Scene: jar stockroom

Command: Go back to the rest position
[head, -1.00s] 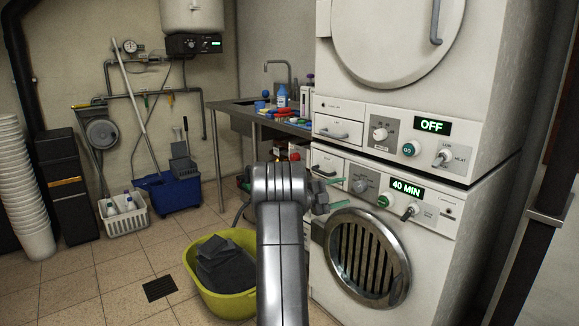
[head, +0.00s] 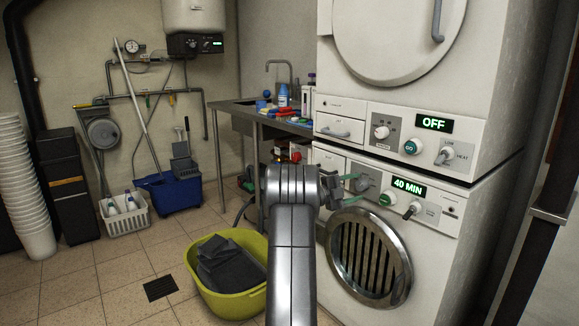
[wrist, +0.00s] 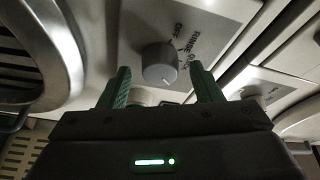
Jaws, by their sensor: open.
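My gripper (head: 352,190) is in front of the control panel of the lower machine (head: 330,260), its green fingers pointing right toward a grey knob (head: 366,182). In the wrist view my gripper (wrist: 160,72) has its two green fingers spread, with nothing held. The knob (wrist: 159,63) shows beyond and between the fingertips, with gaps on both sides; its pointer and printed lettering, including OFF, are visible. The lower machine's display (head: 408,188) reads 40 MIN. My forearm hides part of the floor and the lower machine's left side.
The upper machine (head: 480,100) shows OFF on its display. A yellow-green tub (head: 262,268) with dark cloth stands left of my arm. A sink bench (head: 228,106), a blue mop bucket (head: 177,194) and a white basket (head: 137,221) are further back.

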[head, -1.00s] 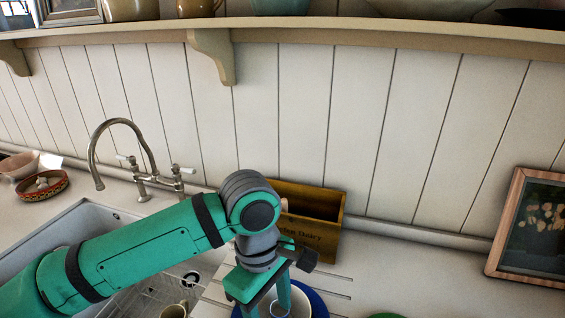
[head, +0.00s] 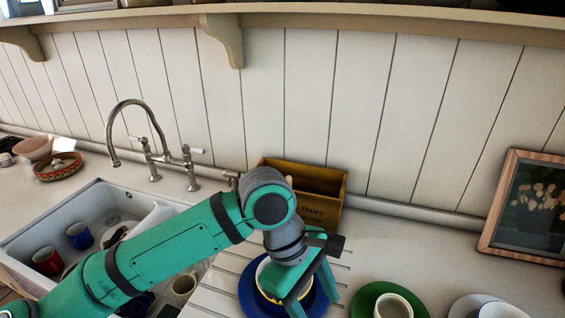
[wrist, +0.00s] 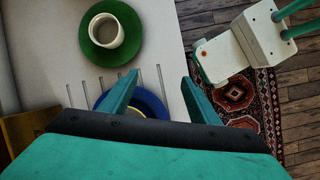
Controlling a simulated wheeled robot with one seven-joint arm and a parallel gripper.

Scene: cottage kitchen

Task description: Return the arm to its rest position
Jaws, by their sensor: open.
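My arm reaches from the lower left across the sink in the head view. My gripper (head: 312,300) is at its end, pointing down over a blue plate (head: 250,297) with a yellowish bowl or cup on it. The gripper hides part of them. In the wrist view my gripper (wrist: 157,90) shows its two teal fingers spread apart with nothing between them. The blue plate (wrist: 152,100) is partly visible below and between the fingers.
A green plate (head: 362,302) with a cup (head: 393,306) stands right of the gripper. A wooden box (head: 325,188) stands behind it, near the wall. The sink (head: 95,203) holds several cups. A tap (head: 150,150) rises behind the sink. A framed picture (head: 530,208) leans at right.

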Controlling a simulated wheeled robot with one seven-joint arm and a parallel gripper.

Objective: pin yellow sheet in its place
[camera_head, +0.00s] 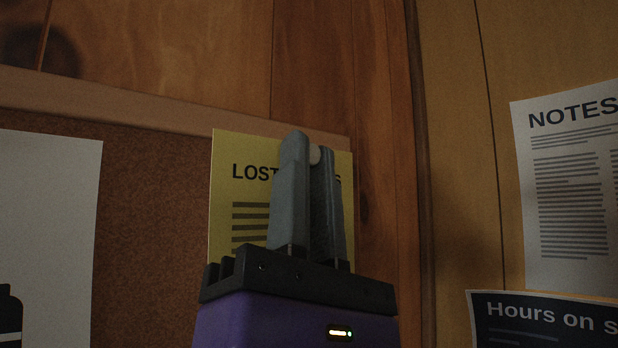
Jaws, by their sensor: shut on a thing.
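The yellow sheet (236,190) hangs upright at the right end of the cork board, its top edge over the board's wooden frame. It shows the word "LOST" and dark printed lines; its middle is hidden behind my gripper. My gripper (312,150) points up in front of the sheet, its two grey fingers close together.
The cork board (150,200) has a wooden frame (110,103) along its top. A white sheet (45,220) hangs on the board at left. On the wooden wall at right are a "NOTES" sheet (570,190) and a dark "Hours on s…" sheet (540,325).

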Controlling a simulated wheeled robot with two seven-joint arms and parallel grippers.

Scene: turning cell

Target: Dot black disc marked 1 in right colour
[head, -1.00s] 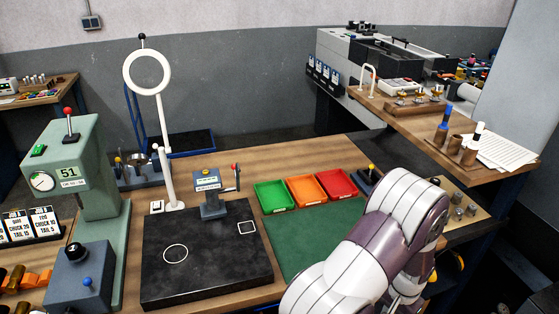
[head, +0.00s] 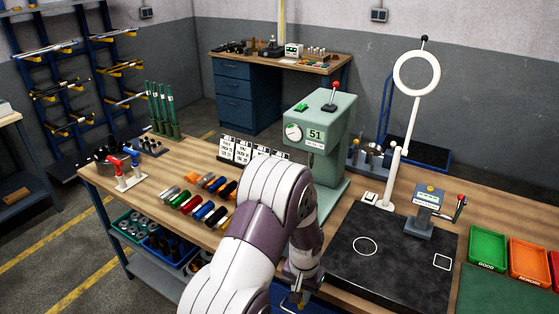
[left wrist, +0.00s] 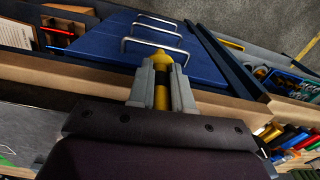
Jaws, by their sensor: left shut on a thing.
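My left gripper (left wrist: 161,85) is shut on a yellow, pen-like thing (left wrist: 160,92) with a tapered tip, in front of blue drawer fronts with metal handles. In the head view my left gripper (head: 299,283) is low, beside the black mat's left edge; its fingertips are hard to make out. I cannot make out a black disc marked 1 in either view. My right gripper is out of view.
A green press (head: 325,135) and a ring lamp (head: 417,73) stand behind my arm and the mat. Coloured cylinders (head: 188,203) lie on the bench at left. Green (head: 488,262) and orange (head: 530,275) trays are at right. In the left wrist view, an open drawer (left wrist: 62,32) holds coloured items.

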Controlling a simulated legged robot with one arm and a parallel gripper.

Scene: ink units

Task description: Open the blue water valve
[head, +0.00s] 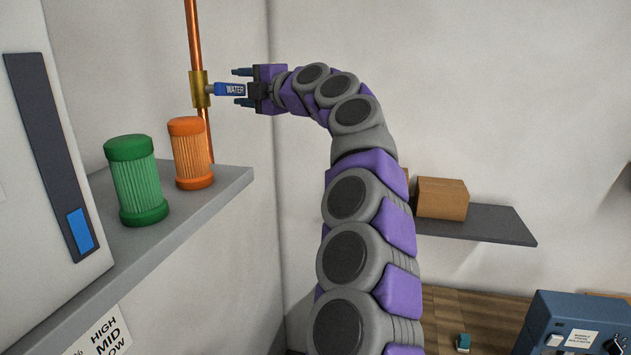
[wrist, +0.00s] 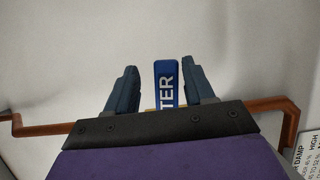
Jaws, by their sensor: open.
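The blue water valve handle (head: 231,90), lettered WATER, sticks out to the right from a brass fitting (head: 199,89) on a vertical copper pipe (head: 194,36). My gripper (head: 240,88) is open, with one finger above the handle and one below it in the head view. In the wrist view the handle (wrist: 166,84) stands between the two open fingers (wrist: 161,88), with a gap on each side and closer to the right finger. The gripper's base hides the handle's lower end there.
A green canister (head: 137,180) and an orange canister (head: 191,153) stand on a grey shelf (head: 215,195) below the valve. A cardboard box (head: 442,199) sits on a dark shelf (head: 490,224) at right. A blue device (head: 575,325) is at lower right.

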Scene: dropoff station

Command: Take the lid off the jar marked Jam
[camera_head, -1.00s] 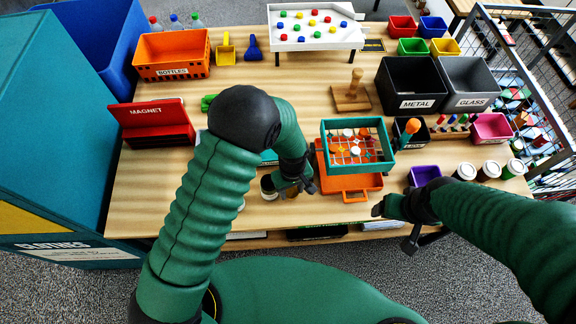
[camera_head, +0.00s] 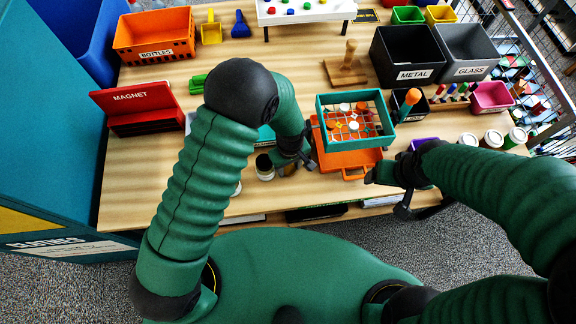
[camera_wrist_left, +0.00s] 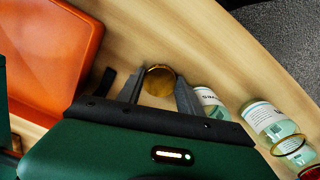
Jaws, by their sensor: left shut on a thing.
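My left gripper (camera_head: 287,167) is low over the front of the table, left of the orange tray. In the left wrist view its fingers (camera_wrist_left: 160,90) are shut on a round gold lid (camera_wrist_left: 159,79). I cannot tell whether a jar is under this lid. In the left wrist view, labelled glass jars (camera_wrist_left: 264,119) show at the right; no label reads clearly as Jam. My right gripper (camera_head: 388,194) appears open and empty by the table's front edge.
The orange tray (camera_head: 350,172) with a teal wire basket (camera_head: 320,103) stands right of the left gripper. A red MAGNET box (camera_head: 140,124) is at the left. White-topped jars (camera_head: 492,139) stand at the right. Bare wood lies at the front left.
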****************************************
Copy each line of the preceding data that contains the string "description".

Task description: Return the arm to its rest position
Task description: Open the blue water valve

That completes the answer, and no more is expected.